- **Your objective**
Output every entry exactly as written.

- **Data**
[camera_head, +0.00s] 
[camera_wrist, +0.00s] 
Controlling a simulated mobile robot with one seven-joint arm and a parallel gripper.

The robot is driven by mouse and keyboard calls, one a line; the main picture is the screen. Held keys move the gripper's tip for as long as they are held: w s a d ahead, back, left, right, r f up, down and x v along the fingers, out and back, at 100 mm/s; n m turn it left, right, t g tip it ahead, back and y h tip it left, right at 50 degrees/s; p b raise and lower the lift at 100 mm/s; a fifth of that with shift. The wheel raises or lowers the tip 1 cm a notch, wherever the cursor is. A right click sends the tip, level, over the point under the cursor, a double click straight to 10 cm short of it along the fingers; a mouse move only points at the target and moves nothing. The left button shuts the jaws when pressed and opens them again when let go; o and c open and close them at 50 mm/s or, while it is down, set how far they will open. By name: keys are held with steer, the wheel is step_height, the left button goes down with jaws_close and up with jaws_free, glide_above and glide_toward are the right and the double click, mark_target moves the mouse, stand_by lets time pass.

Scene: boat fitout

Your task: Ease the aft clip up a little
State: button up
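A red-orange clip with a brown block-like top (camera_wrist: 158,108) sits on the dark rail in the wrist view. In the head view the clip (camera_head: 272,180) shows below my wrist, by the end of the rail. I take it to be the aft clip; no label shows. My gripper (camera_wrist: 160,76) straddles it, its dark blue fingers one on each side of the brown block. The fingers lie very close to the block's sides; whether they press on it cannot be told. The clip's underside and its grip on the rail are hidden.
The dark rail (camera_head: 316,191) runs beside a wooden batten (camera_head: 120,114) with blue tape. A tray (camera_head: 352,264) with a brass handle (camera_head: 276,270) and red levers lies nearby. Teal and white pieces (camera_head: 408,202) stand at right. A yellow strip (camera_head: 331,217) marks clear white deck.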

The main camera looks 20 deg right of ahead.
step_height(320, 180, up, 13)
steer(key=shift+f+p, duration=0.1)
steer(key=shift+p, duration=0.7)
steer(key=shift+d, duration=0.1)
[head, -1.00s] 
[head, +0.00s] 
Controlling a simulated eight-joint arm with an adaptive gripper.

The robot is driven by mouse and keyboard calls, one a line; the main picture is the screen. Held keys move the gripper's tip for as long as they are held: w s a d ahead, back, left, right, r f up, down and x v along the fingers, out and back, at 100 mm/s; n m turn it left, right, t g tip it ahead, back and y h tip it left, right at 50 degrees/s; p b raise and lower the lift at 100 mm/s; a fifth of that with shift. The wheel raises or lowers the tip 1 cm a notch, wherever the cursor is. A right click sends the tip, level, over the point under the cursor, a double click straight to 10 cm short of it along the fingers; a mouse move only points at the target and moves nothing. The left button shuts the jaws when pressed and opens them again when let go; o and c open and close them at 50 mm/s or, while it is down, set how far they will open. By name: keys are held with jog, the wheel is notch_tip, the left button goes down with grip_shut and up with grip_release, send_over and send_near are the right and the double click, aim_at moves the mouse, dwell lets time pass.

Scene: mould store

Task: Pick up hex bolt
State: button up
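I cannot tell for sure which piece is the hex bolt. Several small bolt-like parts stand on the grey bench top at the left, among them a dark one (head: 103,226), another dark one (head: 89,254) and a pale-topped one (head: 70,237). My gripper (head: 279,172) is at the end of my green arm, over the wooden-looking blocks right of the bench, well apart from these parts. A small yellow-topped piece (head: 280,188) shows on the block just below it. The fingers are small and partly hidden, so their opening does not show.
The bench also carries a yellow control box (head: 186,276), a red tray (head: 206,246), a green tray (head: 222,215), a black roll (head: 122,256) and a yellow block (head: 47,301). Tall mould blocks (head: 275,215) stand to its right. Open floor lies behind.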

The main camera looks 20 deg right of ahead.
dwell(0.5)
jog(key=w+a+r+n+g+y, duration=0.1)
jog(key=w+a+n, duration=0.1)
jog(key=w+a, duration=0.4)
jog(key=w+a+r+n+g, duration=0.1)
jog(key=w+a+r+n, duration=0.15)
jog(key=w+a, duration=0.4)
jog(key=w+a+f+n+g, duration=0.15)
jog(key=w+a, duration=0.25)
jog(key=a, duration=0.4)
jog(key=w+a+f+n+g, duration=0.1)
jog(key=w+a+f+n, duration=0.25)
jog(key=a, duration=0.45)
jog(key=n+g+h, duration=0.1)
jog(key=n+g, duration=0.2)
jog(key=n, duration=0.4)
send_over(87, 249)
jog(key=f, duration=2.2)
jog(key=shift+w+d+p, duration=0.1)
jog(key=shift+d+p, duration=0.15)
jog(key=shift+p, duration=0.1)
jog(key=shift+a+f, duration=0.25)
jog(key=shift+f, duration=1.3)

- **Finished task**
[camera_head, +0.00s] 
[camera_wrist, +0.00s] 
Controlling a simulated mobile robot with one seven-joint arm and a parallel gripper.

The robot is driven by mouse and keyboard calls, one a line; the main picture is the screen. Held keys move the gripper's tip for as long as they are held: w s a d ahead, back, left, right, r f up, down and x v along the fingers, out and back, at 100 mm/s; n m turn it left, right, t g tip it ahead, back and y h tip it left, right at 50 degrees/s; p b raise and lower the lift at 100 mm/s; a fifth of that with shift. The wheel raises or lowers the tip 1 cm a notch, wherever the cursor is. A right click sends the tip, level, over the point under the cursor, a double click straight to 10 cm short of it along the fingers; a mouse move only points at the target and moves nothing. The left button shuts the jaws when pressed and opens them again when let go; o and c open and close them at 50 mm/s or, while it is down, set how far they will open. By name: keys are held with steer, the wheel is step_height, the left button goes down with jaws_close and up with jaws_free, glide_above and glide_toward are the right and the double click, mark_target moves the mouse, stand_by lets time pass.

Scene: boat fitout

Your task: Ease the aft clip up a little
State: button up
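A red-orange clip with a brown block-like top (camera_wrist: 158,108) sits on the dark rail in the wrist view. In the head view the clip (camera_head: 272,180) shows below my wrist, by the end of the rail. I take it to be the aft clip; no label shows. My gripper (camera_wrist: 160,76) straddles it, its dark blue fingers one on each side of the brown block. The fingers lie very close to the block's sides; whether they press on it cannot be told. The clip's underside and its grip on the rail are hidden.
The dark rail (camera_head: 316,191) runs beside a wooden batten (camera_head: 120,114) with blue tape. A tray (camera_head: 352,264) with a brass handle (camera_head: 276,270) and red levers lies nearby. Teal and white pieces (camera_head: 408,202) stand at right. A yellow strip (camera_head: 331,217) marks clear white deck.

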The main camera looks 20 deg right of ahead.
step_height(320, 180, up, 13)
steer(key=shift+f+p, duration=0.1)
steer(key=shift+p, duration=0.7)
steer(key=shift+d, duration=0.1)
[head, -1.00s] 
[head, +0.00s] 
Controlling a simulated eight-joint arm with an adaptive gripper.

The robot is driven by mouse and keyboard calls, one a line; the main picture is the screen. Held keys move the gripper's tip for as long as they are held: w s a d ahead, back, left, right, r f up, down and x v along the fingers, out and back, at 100 mm/s; n m turn it left, right, t g tip it ahead, back and y h tip it left, right at 50 degrees/s; p b raise and lower the lift at 100 mm/s; a fifth of that with shift. The wheel raises or lowers the tip 1 cm a notch, wherever the cursor is. A right click sends the tip, level, over the point under the cursor, a double click straight to 10 cm short of it along the fingers; a mouse move only points at the target and moves nothing. The left button shuts the jaws when pressed and opens them again when let go; o and c open and close them at 50 mm/s or, while it is down, set how far they will open. By name: keys are held with jog, the wheel is notch_tip, the left button goes down with grip_shut and up with grip_release, send_over and send_near are the right and the double click, aim_at moves the mouse, dwell lets time pass.

Scene: mould store

Task: Pick up hex bolt
State: button up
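I cannot tell for sure which piece is the hex bolt. Several small bolt-like parts stand on the grey bench top at the left, among them a dark one (head: 103,226), another dark one (head: 89,254) and a pale-topped one (head: 70,237). My gripper (head: 279,172) is at the end of my green arm, over the wooden-looking blocks right of the bench, well apart from these parts. A small yellow-topped piece (head: 280,188) shows on the block just below it. The fingers are small and partly hidden, so their opening does not show.
The bench also carries a yellow control box (head: 186,276), a red tray (head: 206,246), a green tray (head: 222,215), a black roll (head: 122,256) and a yellow block (head: 47,301). Tall mould blocks (head: 275,215) stand to its right. Open floor lies behind.

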The main camera looks 20 deg right of ahead.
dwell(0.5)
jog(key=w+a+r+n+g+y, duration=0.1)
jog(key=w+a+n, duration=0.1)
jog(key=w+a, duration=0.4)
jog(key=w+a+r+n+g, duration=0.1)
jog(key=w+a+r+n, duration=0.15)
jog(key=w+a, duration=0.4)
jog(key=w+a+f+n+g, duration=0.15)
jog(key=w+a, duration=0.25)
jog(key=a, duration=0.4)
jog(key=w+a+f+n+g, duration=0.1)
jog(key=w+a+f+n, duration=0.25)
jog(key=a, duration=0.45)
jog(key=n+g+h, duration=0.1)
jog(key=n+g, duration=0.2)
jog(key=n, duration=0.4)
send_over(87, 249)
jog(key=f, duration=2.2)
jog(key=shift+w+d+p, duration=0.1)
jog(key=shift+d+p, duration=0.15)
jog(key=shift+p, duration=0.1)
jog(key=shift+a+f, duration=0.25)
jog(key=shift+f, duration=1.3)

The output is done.